TASK TO COMPLETE: Scan the records below for lines with the word "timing", then state how many you find and nothing else.

GIVEN INFORMATION:

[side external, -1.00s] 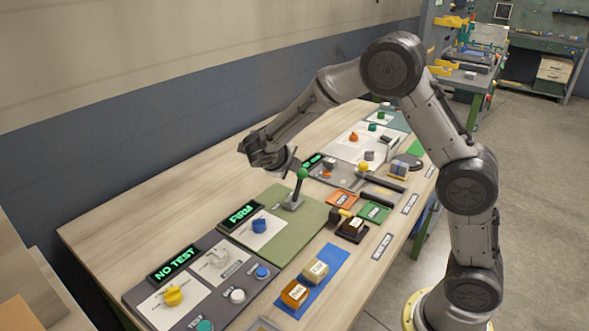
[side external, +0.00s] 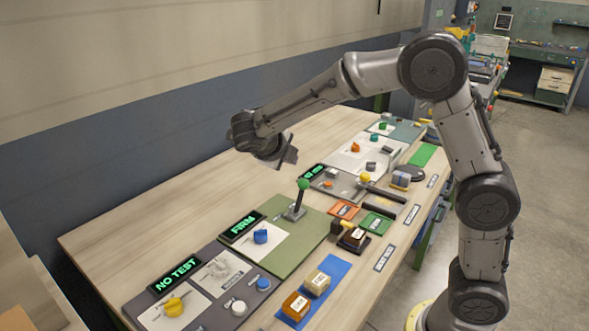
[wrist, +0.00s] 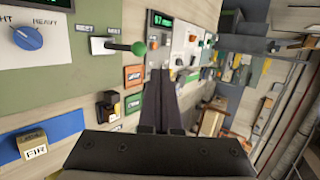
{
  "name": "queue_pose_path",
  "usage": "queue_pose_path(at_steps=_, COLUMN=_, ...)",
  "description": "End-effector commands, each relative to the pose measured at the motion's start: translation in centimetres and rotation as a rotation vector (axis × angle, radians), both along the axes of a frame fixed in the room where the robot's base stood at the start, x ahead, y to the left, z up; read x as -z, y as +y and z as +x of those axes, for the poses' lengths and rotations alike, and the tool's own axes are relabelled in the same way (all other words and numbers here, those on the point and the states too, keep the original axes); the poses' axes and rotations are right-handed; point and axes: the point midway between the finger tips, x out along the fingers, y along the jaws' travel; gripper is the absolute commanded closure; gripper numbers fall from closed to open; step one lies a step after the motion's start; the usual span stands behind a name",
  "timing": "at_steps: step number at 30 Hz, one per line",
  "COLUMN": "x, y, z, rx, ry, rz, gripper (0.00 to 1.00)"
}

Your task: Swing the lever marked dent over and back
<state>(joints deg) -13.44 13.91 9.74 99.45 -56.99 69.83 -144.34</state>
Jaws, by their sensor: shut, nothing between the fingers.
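The lever (side external: 299,198) stands on a green panel (side external: 280,247), with a dark stem rising from a grey base and a green ball knob on top. Its stem leans slightly right in the side view. In the wrist view the green knob (wrist: 138,48) is at upper centre, with two small labels beside the base, too blurred to read surely. My gripper (side external: 290,156) is shut and empty, above and behind the lever and apart from it. In the wrist view its fingers (wrist: 161,82) lie together, pointing away, right of and below the knob.
Left of the lever are a FIRM display (side external: 242,227), a blue knob (side external: 261,236) and a NO TEST display (side external: 177,273). Wooden blocks lie on a blue mat (side external: 328,275) in front. More panels with knobs stand to the right. The bench's back left is clear.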

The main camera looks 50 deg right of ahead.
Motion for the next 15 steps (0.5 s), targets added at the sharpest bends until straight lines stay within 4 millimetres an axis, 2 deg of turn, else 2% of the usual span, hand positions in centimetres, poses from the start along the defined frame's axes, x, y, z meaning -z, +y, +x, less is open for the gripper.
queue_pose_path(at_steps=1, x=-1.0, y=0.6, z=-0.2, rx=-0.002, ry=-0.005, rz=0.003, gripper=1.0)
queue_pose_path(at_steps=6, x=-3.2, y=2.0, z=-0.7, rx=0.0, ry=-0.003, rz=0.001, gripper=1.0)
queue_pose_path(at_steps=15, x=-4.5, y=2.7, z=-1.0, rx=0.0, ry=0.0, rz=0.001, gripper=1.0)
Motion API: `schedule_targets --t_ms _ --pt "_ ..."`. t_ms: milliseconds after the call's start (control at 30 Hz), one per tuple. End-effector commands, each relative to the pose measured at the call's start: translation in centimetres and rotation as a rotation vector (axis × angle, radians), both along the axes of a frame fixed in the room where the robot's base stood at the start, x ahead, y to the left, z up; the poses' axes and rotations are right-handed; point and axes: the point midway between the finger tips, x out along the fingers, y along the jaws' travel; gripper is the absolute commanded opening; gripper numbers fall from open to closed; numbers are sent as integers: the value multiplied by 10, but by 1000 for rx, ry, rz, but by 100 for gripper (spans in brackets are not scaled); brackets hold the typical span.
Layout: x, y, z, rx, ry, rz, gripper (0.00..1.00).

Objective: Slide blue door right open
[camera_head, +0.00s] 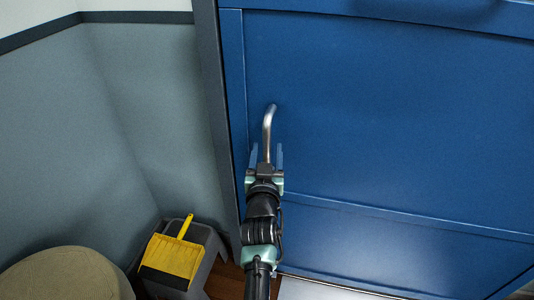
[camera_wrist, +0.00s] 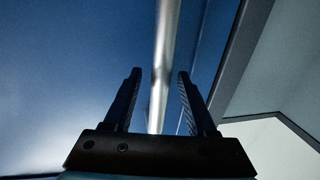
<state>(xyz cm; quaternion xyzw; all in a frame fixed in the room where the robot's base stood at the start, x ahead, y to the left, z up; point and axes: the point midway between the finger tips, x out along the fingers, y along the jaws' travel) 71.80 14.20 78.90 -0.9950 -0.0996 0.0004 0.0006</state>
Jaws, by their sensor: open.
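The blue door (camera_head: 400,120) fills the right of the head view, with its frame edge along the left. It also shows in the wrist view (camera_wrist: 70,70). A silver bar handle (camera_head: 268,125) with a bent top stands upright near the door's left edge. My gripper (camera_head: 266,157) is open at the handle's lower part. In the wrist view the handle (camera_wrist: 165,60) runs between the two spread fingers, with gaps visible on both sides. The handle's lower end is hidden behind my gripper in the head view. I see no gap at the door's left edge.
A yellow dustpan (camera_head: 172,256) leans on a grey step stool (camera_head: 208,243) at the lower left. A round beige seat (camera_head: 65,276) is in the lower left corner. A grey wall (camera_head: 130,120) stands left of the door. A strip of wooden floor shows below.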

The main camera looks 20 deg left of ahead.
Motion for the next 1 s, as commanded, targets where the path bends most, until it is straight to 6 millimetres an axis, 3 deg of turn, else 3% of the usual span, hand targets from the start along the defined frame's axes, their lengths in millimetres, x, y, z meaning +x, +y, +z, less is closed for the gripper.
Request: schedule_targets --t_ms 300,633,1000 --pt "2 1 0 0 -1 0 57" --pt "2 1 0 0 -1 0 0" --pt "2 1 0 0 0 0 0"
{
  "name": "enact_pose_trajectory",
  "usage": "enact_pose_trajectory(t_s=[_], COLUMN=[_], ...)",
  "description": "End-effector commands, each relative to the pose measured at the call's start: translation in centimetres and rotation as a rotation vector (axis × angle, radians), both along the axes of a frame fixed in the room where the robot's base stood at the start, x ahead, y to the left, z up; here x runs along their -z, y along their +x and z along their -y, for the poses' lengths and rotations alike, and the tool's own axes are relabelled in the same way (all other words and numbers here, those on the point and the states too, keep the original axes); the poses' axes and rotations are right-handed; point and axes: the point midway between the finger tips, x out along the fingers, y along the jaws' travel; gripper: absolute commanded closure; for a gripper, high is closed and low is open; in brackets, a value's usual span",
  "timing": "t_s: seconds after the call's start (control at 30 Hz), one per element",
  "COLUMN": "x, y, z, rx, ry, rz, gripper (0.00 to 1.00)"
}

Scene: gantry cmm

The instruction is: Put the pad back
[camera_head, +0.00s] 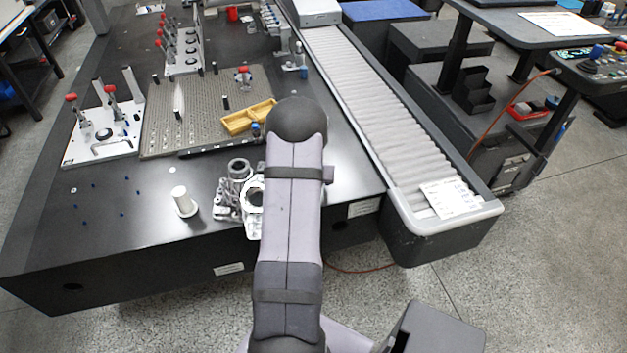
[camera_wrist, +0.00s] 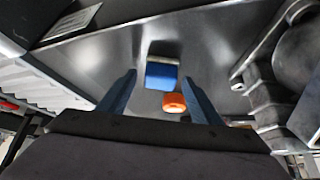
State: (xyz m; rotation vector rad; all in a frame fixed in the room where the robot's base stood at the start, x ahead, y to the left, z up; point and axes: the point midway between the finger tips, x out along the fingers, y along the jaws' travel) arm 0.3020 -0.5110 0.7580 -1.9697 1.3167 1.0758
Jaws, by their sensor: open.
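My gripper (camera_wrist: 159,77) is open in the wrist view, one blue-grey finger at each side. A small block (camera_wrist: 162,76) with a blue face and a pale top edge lies on the dark table top, between the fingers in the picture and apart from both. I cannot tell for certain that it is the pad. A small orange round piece (camera_wrist: 174,103) is just below it in the picture, near the right finger. In the head view my arm hides the gripper, the block and the orange piece.
Metal castings (camera_head: 240,190) stand left of my arm, close to the right finger in the wrist view (camera_wrist: 298,65). A roller conveyor (camera_head: 385,110) runs along the right. A white cylinder (camera_head: 183,201), yellow tray (camera_head: 248,117) and perforated plate (camera_head: 205,100) stand left. Front-left table is mostly clear.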

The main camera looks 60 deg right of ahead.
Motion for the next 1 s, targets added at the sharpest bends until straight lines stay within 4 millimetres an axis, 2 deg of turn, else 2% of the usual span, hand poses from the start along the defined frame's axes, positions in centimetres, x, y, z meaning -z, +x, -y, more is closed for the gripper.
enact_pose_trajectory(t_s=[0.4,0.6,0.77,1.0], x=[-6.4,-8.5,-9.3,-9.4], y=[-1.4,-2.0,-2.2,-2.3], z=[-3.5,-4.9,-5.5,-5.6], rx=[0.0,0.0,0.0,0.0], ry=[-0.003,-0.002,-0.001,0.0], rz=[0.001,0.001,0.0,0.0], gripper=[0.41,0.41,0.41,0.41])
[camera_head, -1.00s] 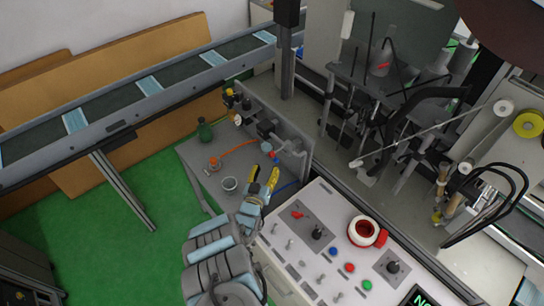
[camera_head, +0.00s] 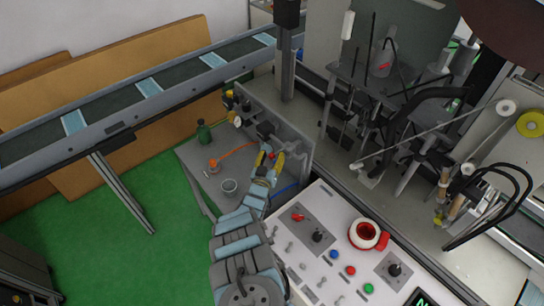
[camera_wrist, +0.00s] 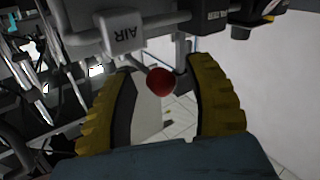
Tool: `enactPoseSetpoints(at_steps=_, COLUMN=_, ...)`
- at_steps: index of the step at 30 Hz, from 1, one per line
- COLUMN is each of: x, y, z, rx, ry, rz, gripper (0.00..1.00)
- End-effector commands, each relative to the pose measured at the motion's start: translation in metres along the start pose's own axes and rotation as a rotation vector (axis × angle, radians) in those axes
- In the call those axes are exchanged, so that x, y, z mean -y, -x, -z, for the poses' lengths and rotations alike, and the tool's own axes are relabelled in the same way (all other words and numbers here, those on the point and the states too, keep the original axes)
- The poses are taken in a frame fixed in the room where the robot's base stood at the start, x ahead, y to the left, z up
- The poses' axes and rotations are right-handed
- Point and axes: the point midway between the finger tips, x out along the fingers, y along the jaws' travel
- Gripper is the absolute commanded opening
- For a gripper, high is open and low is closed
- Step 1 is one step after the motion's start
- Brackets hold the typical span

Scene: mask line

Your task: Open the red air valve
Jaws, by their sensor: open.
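The red air valve shows in the wrist view as a round red knob (camera_wrist: 160,82) on a short lever below a grey block marked AIR (camera_wrist: 122,32). My gripper (camera_wrist: 160,105) is open, with its yellow ribbed fingers on either side of the knob. I cannot tell whether either finger touches it. In the head view my gripper (camera_head: 270,162) is beside the grey panel (camera_head: 299,145) behind the small side table, and a bit of the red knob (camera_head: 271,156) shows between the fingers.
The white control panel (camera_head: 325,245) with buttons and a red-and-white tape roll (camera_head: 365,234) lies to the right. A conveyor (camera_head: 110,125) runs behind.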

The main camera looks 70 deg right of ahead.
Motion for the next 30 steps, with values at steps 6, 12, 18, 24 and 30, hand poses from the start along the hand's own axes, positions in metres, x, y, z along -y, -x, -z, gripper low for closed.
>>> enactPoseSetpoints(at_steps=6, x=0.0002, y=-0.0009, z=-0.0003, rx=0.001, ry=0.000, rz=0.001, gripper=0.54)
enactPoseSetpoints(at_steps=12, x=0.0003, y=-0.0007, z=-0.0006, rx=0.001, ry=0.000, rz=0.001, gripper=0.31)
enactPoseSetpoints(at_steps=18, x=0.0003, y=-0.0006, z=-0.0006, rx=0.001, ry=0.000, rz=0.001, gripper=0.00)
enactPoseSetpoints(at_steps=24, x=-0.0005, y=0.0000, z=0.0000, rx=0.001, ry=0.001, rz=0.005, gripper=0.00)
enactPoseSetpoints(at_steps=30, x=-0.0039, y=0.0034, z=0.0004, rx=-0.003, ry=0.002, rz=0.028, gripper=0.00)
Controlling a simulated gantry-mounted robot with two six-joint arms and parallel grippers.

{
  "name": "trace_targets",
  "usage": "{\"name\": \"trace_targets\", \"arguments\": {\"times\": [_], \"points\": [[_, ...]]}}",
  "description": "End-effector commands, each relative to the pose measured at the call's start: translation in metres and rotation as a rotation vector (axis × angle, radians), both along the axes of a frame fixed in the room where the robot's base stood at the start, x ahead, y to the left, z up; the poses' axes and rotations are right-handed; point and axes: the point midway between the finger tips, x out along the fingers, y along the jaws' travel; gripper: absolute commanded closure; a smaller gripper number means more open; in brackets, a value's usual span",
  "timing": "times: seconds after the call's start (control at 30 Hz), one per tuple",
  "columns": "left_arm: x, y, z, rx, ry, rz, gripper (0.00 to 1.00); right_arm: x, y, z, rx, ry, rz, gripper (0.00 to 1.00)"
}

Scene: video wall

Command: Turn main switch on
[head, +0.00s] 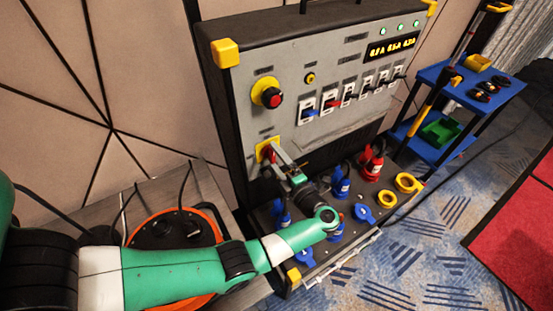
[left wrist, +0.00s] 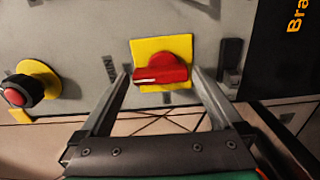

RESPONSE TO THE TASK: 3